Perhaps a lesson can be learnt from the industrialization of the biscuit manufacturing process: ‘This mechanization had been introduced not so much because human beings were unable to perform the tasks in hand, but because labour had grown prohibitively expensive. Economics dictated the superior logic of hiring a few engineers to develop three-armed hydraulic machines, then firing two-thirds of the staff and paying them unemployment benefits so that they could stay at home watching television…’

And this from John Ruskin’s The Crown of Wild Olive: ‘Of all wastes, the greatest waste that you can commit is the waste of labour.’
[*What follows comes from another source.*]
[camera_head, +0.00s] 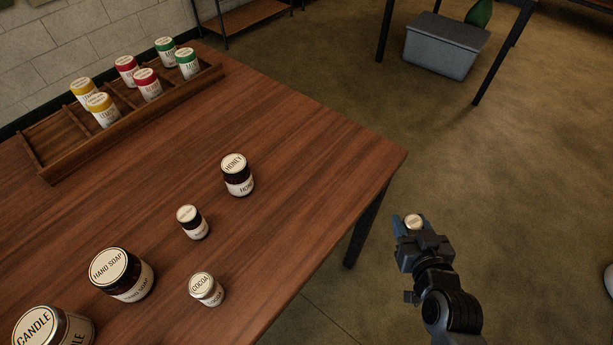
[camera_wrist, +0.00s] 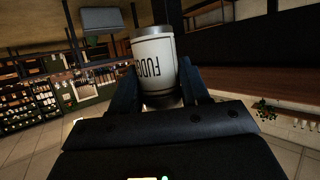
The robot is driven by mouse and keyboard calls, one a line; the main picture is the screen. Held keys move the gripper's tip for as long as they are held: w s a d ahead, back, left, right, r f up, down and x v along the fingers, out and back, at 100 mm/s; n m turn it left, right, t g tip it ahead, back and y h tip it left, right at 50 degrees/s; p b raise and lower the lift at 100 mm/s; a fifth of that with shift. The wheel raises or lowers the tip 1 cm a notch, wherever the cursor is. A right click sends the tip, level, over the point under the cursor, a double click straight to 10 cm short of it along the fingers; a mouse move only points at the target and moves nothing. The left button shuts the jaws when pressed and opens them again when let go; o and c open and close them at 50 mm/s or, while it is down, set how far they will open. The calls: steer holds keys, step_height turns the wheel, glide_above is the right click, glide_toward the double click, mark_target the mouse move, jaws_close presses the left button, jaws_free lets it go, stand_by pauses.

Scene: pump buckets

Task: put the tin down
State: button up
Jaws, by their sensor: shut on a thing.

* The show in question was called Samaia, or Georgian Legend. I could probably describe it in more detail if I could remember what it was I saw. It was an impressive spectacle of dancing, twirling, sword fighting, music and…

Actually, forgive me for doing this, but here’s an extract from the website (I’m starting to run out of steam here):

Georgian Legend is a music and dance show which has duly deserved world recognition. The latest advancements in the show-making technology went into putting this world’s major multimillion-budget musical choreographic sensation on stage. The show, retracing the centuries-old history of the arts of dance and music in Georgia and the rest of the Caucasus, is appropriately considered a truly stunning musical event.

Every intricate twist of ancient tales is re-enacted through the brilliant art of Georgian dancers, performers and singers. This magic, reinforced by the breath-taking pageantry of colorful costumes and sets, incredible lighting and unreal sound, weaves a majestic multihued tapestry of the culture of the Caucasus – a feast for the eyes of the spectators and the triumph for Georgian Legend on the world stage. 

As memorable as the show may have been, more than anything I remember paying more for a cognac during the interval than I did for the ticket. And all the empty seats.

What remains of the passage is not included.